The Backstory
It was 1976. I was 5 years old, and blissfully unaware of any turmoil in the world, mainly because I was 5 in suburban America, also because my parents didn’t talk about things. Any things, really. I would later learn they’d been deeply unhappy with one another since I was 2, and had simply retreated to their corners to live out their lives rather joylessly: devoid of art, music, lively dinner chats or the desire to adventure.
Enter the Joy
So when we moved to a simply named street in a simple small town in North Carolina, I was over the moon to meet two kids my age across the street: David, who had a Big Wheel he graciously shared, and B, who was the cutest mini-hippie you’ve ever seen.
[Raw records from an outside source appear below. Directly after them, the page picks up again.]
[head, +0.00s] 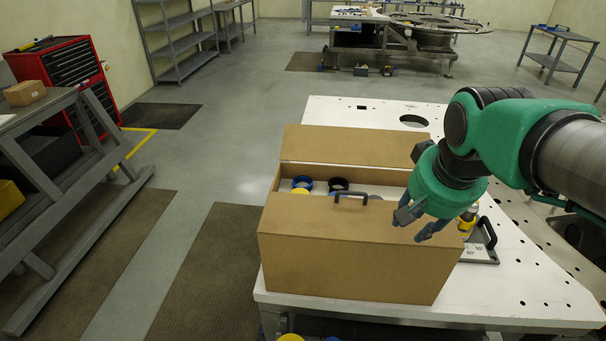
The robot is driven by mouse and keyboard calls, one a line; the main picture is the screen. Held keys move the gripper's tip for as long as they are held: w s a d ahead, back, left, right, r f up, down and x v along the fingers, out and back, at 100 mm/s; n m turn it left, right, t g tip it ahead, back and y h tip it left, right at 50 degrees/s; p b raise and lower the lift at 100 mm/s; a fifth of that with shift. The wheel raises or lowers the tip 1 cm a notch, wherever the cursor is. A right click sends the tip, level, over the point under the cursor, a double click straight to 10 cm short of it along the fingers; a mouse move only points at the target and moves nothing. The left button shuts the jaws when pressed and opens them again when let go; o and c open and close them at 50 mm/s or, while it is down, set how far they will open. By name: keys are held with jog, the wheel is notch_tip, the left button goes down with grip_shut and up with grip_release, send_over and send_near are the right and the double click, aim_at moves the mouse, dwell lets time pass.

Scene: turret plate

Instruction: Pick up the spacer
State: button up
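My gripper (418,225) hangs over the right front part of a brown box (345,250) on the white plate (560,300). Its fingers are spread and nothing shows between them. Inside the open box are a blue ring-like part (302,182), a black one (338,184) and a yellow one (300,191), partly hidden by the front of the box. I cannot tell which part is the spacer. A yellow and black cylindrical item (468,217) stands right of the gripper, partly hidden by it.
A dark handle (352,194) rises at the box's top edge. A metal plate with a handle (484,245) lies right of the box. The box's raised back flap (350,146) stands behind the opening. The white plate's front right is clear.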

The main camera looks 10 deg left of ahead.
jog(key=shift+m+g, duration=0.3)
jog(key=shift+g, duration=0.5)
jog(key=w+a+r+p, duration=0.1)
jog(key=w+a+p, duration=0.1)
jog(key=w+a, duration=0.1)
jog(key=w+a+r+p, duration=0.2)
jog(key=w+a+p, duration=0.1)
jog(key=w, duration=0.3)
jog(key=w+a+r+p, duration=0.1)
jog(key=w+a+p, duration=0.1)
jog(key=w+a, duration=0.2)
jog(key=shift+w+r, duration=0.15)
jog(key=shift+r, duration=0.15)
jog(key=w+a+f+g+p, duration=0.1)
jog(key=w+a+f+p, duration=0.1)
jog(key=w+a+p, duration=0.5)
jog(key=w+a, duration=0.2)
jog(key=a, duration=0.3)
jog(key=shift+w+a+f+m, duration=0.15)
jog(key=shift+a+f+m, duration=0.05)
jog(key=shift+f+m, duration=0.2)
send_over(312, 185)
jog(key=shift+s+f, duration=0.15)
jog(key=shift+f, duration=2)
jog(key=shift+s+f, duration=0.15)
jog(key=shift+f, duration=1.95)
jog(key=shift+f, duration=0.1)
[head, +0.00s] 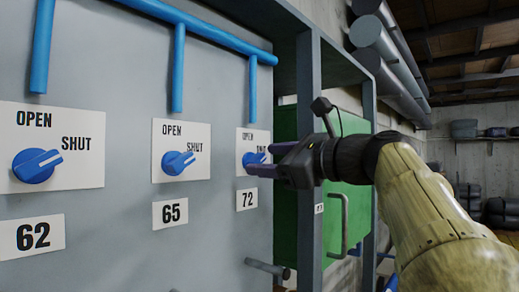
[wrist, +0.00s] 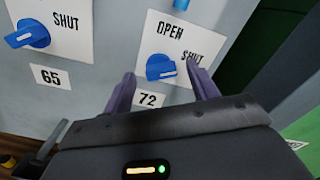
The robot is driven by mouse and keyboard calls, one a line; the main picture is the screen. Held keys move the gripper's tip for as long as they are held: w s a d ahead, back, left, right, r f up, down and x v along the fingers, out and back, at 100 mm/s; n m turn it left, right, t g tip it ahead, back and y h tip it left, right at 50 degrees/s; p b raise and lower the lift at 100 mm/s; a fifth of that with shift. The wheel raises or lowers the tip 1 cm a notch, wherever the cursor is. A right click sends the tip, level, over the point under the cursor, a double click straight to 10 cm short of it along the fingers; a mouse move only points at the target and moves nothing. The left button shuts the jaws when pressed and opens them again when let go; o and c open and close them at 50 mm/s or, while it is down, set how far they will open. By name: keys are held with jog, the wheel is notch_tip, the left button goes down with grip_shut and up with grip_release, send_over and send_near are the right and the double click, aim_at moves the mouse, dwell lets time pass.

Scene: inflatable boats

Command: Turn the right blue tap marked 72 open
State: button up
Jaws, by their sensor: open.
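The blue tap marked 72 (head: 252,160) is on a white plate on the grey panel, the rightmost of three taps in the head view. In the wrist view the tap (wrist: 161,67) has its white pointer line toward SHUT. The label 72 (wrist: 149,98) sits below it. My gripper (head: 262,158) is at the plate's right side in the head view and covers part of the SHUT word. In the wrist view my gripper (wrist: 163,85) is open, with one purple finger on either side of the tap. I cannot tell whether a finger touches it.
Blue tap 65 (head: 178,162) and blue tap 62 (head: 36,165) are to the left, both pointing toward SHUT. A grey metal post (head: 309,100) and a green cabinet (head: 350,125) with a handle stand right of the panel. A grey peg (head: 266,268) sticks out below label 72.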

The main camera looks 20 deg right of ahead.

B and I spent a lot of time together, mostly outside or at her house. The vibes were decidedly better there, and her mom let us have Kool-Aid and homemade fudge. We were allowed to play Badminton with B’s parents and their friends, and her dad showed us how to work the record player. Being the progressive bohemian he was, he told us about 70s rock and Cuban music. We didn’t really know what any of it meant, but we made silly dances to it and used that music as a backdrop to our games and playtime in their living room – the magical sanctuary into which we dragged all our toys.
The day I found my Groove
It was in that living room, resplendent with wall-to-wall shag carpeting and seating arranged for socializing, that I encountered my first coffee table books. I didn’t know that’s what they were called at the time, but these oversized, heavy, picture books were filled with photos of art, fascinating places that didn’t seem real, intimate stories of cultures and classes, explorations inside people’s homes and of the clothes they wore and their thoughts on life. Though I appreciated our own Encyclopedia Brittanicas at home, and didn’t know what to make of my mother’s collection of romance novels and self-help books, I felt the books at B’s house were LIFE.
Rays of Biblical sunshine parted the clouds and illuminated those books every time I walked into that house. Sometimes I would get so lost in them that B would get bored with me and go do something else until I was ready to join her again. Bless her, she was never grumpy about it. When I had to be polite and leave the books, the feeling that this was “me” never left. At that stage in my life, nothing embodied joy and creative fuel and wonder like playing freely, B’s parents dancing an awkward cha cha in their bell bottoms and oversized glasses to the vinyl selections of 5-year olds, and the possibilities and boundless creativity those books emanated.
I like that girl.
I think it all seeped into my cellular structure, because to this day I can conjure who I was in those moments. I like her. Though she didn't understand what she was doing at the time, she was finding ways to not just get by, but to thrive, to find her joy and fuel for daydreams in even the smallest of things and moments despite the woe and discontent that dripped from the walls back at the home she was assigned.
She is free and happy, a sunflower field of weird ideas and kooky creations. She makes wishes on dandelions and tries new things without fear of judgment. She is fully in her groove.